_Task details_: Return the listing below verbatim. Pictures do not belong in the copy.

:: Source excerpt

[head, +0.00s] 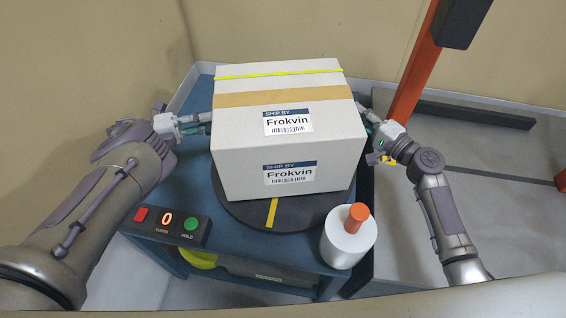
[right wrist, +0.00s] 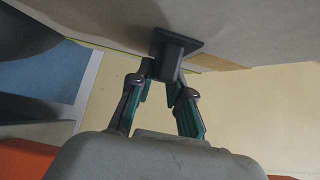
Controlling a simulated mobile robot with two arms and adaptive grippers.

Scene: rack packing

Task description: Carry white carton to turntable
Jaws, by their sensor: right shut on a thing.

::::

_Task answer_:
[head, +0.00s] 
[right wrist, +0.00s] 
Controlling a simulated mobile robot with two arms and adaptive grippers.

Scene: rack packing

Task description: Carry white carton to turntable
Jaws, by their sensor: right shut on a thing.

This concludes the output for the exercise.